Fabrication of 0-3 type manganite/insulator composites and manipulation of their magnetotransport properties

Abstract

In order to promote the technological applications of perovskite manganites, a great fundamental interest has been devoted to tailoring and/or enhancing their magnetotransport properties. Design and fabrication of manganite-based nanocomposites offer great potential to tailor the magnetotransport properties. In this work, we illustrate the promising concept of 0-3 type manganite/insulator composites (where manganite nanoparticles are uniformly and discretely embedded in a three-dimensional-connectivity insulator matrix) through the example of the La0.67Ca0.33MnO3 (LCMO)/MgO system.

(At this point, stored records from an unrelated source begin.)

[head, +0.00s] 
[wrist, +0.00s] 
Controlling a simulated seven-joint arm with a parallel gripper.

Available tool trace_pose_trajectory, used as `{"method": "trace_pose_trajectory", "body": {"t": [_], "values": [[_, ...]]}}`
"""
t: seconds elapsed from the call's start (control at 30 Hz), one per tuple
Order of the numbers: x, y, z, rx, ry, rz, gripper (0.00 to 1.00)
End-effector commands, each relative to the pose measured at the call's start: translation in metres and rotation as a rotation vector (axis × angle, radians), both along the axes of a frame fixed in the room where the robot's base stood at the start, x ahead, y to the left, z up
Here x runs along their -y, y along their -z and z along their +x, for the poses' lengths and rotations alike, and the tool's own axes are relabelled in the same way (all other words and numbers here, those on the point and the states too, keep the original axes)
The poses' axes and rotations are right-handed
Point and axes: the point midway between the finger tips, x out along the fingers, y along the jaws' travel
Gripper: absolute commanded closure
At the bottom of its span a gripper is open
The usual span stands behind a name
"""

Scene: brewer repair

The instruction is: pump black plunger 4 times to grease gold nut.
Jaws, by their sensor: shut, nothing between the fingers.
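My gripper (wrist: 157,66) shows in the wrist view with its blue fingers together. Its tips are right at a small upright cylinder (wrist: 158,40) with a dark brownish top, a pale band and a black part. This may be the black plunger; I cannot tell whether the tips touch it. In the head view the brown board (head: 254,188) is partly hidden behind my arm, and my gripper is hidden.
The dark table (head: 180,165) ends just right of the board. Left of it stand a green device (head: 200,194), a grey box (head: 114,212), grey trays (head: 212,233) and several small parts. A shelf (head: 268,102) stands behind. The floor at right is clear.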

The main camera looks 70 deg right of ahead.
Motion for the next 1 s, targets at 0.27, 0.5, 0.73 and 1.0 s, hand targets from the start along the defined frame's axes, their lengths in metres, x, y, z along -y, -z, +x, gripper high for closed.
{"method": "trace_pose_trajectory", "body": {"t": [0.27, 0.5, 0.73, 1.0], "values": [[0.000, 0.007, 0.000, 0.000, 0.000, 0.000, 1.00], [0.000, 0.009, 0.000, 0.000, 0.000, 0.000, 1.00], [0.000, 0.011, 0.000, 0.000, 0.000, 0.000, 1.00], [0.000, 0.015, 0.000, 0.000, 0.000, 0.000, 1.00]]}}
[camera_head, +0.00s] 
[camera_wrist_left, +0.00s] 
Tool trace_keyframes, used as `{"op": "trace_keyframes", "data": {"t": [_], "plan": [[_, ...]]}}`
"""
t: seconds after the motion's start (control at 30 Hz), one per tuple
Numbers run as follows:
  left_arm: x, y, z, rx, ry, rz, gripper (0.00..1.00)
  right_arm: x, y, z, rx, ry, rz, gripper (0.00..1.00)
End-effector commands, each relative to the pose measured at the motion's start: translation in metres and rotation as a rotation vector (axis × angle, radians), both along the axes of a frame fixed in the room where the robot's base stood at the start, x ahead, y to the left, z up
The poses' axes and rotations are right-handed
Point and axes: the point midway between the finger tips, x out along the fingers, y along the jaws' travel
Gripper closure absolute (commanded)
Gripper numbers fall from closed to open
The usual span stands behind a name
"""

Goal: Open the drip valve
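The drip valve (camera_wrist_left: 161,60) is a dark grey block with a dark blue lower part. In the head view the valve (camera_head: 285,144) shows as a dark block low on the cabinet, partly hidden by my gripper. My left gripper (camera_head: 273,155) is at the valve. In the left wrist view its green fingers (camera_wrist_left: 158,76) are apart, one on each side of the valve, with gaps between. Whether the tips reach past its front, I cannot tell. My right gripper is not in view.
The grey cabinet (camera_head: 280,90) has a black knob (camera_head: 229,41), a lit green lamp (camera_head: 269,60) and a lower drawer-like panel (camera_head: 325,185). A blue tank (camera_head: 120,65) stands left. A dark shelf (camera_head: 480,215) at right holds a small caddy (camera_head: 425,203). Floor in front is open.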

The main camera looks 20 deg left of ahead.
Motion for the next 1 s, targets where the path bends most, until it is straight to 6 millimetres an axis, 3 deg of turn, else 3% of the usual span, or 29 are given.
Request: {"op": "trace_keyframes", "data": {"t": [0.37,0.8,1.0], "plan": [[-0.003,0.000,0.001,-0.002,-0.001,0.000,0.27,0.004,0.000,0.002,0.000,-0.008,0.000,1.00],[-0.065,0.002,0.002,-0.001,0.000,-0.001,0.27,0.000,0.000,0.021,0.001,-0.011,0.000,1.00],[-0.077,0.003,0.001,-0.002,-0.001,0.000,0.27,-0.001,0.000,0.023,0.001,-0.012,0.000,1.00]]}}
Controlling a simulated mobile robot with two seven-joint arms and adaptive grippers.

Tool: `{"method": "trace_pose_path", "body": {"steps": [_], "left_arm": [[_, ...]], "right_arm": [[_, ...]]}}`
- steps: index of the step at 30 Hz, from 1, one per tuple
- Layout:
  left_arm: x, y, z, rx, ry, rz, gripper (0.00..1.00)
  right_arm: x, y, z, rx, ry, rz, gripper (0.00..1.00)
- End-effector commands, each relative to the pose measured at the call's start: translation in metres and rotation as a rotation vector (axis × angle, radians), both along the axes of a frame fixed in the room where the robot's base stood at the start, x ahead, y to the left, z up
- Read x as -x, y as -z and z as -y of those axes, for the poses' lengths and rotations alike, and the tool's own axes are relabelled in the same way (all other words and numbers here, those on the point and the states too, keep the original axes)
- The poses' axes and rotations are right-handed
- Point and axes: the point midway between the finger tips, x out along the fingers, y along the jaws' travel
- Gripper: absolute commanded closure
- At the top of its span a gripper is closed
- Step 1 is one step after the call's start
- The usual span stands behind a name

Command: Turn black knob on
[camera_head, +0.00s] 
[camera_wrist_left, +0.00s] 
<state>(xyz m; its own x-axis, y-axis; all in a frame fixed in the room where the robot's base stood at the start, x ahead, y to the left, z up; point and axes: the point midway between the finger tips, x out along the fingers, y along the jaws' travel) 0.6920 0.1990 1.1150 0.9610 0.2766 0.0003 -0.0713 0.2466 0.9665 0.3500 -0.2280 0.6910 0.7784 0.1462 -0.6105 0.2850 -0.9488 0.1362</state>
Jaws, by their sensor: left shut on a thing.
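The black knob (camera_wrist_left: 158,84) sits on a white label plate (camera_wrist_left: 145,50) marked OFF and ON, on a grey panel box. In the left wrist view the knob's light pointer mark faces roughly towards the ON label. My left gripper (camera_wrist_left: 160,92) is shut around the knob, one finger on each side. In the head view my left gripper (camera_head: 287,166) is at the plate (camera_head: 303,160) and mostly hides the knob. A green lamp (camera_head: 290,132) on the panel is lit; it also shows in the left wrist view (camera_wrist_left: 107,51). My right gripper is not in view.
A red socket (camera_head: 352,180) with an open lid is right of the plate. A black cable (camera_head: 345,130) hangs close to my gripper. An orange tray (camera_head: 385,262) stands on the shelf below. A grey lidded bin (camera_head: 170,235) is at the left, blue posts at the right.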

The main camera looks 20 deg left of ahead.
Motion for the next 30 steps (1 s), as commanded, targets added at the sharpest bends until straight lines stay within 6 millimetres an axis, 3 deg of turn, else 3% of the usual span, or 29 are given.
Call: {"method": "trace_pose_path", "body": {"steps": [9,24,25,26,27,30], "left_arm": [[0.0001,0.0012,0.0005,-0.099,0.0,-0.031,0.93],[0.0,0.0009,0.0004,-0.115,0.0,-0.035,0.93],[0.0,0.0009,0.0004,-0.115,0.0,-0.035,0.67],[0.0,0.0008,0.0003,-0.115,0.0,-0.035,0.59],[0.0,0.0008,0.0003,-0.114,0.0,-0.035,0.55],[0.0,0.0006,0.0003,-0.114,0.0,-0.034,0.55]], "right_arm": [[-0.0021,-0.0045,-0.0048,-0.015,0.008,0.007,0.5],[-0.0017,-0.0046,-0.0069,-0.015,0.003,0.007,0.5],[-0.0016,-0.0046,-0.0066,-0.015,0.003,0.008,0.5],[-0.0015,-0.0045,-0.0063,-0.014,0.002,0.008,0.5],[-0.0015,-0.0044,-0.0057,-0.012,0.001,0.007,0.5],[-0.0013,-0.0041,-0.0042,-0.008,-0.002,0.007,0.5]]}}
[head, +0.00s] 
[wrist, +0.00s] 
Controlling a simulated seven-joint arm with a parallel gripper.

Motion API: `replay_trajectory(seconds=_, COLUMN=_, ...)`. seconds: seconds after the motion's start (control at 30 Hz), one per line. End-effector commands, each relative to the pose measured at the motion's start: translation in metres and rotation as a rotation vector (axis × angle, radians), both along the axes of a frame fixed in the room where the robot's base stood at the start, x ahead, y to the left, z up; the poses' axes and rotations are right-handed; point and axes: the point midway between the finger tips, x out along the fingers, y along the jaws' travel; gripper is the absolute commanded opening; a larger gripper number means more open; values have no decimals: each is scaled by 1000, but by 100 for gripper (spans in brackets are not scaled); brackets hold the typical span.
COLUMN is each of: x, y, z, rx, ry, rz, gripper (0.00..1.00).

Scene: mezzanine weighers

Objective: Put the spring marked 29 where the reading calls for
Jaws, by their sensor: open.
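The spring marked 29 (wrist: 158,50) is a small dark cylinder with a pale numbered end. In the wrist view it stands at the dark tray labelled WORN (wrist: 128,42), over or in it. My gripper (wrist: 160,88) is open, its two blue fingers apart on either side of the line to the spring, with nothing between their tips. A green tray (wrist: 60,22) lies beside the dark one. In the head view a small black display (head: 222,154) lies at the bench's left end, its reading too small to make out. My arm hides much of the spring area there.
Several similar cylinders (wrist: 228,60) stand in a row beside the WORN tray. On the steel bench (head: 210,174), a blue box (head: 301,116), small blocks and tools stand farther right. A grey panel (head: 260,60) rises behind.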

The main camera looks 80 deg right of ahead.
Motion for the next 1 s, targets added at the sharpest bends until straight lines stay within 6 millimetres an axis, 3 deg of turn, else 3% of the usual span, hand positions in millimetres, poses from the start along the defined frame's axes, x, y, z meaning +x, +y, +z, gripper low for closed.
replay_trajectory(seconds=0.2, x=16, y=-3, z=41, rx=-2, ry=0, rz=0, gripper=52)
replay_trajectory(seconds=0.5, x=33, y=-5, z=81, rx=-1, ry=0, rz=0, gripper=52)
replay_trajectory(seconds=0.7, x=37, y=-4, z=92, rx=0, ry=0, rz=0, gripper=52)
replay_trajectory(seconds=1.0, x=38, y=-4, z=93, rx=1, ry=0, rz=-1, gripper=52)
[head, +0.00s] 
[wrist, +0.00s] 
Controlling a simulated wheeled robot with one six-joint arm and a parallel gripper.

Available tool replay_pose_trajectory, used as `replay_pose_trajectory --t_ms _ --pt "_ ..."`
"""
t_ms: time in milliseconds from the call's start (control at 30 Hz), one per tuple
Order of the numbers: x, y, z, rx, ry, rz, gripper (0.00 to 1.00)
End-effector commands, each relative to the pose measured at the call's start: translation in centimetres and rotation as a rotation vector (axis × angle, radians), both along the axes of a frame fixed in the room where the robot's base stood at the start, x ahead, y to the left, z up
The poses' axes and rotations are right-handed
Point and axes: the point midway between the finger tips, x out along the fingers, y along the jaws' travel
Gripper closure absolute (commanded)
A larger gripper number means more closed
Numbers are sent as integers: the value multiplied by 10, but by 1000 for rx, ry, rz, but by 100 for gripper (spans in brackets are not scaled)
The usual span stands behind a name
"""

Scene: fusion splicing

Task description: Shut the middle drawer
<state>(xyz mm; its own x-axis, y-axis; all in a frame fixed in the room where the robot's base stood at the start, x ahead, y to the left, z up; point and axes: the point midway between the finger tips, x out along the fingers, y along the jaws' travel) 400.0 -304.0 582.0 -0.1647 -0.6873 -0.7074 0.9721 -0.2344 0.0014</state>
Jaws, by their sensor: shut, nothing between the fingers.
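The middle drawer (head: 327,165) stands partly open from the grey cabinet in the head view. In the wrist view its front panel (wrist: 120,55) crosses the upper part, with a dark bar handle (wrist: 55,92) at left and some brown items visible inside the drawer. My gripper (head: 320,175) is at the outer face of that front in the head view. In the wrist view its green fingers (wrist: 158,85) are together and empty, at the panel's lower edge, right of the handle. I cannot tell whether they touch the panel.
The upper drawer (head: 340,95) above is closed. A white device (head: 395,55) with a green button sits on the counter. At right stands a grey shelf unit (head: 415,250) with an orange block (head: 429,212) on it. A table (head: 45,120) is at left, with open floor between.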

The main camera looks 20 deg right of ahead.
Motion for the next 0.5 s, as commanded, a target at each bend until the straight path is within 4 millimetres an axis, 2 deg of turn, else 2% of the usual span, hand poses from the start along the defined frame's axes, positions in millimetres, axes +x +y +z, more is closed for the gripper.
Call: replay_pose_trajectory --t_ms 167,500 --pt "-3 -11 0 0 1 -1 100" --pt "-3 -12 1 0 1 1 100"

We present a promising strategy, which is based on the creation of core (LCMO)–shell (MgO) composite powders, for the synthesis of 0-3 type LCMO/MgO composites. A modified polyacrylamide gel method has been developed to prepare the core-shell structured LCMO/MgO composite powders. Besides its ability to create well-defined core-shell composite structures, the present gel method also allows the production of nanopowders with uniform particle size and in spherical shape. In our (1−x)LCMO/xMgO composite system, the lattice of LCMO is found to expand with rising MgO concentration x, yielding a bulk tensile strain. The increase in the tensile strain with x yields to a structural phase transition in the LCMO phase from an orthorhombic Pnma structure (x≤0.2) to a rhombohedral R3¯c structure (x≥0.3), and this structural transition leads to a relaxation of the strain. The strain effects induced by the MgO second phase exert a great influence on the ferromagnetic transition temperature TC. The composite system exhibits a percolative behavior in the conductivity, and the metal-insulator transition temperature TM-I decreases with x and is finally suppressed as the MgO content increases up to x=0.3. An enhancement in magnetoresistance (MR) is observed at low temperatures for the composites, and the low-field sensitivity of MR gets enhanced with the increase in MgO content. This work provides a promising method for manipulating the magnetotransport properties of manganites by composites with a proper insulator phase in a 0-3 connectivity fashion.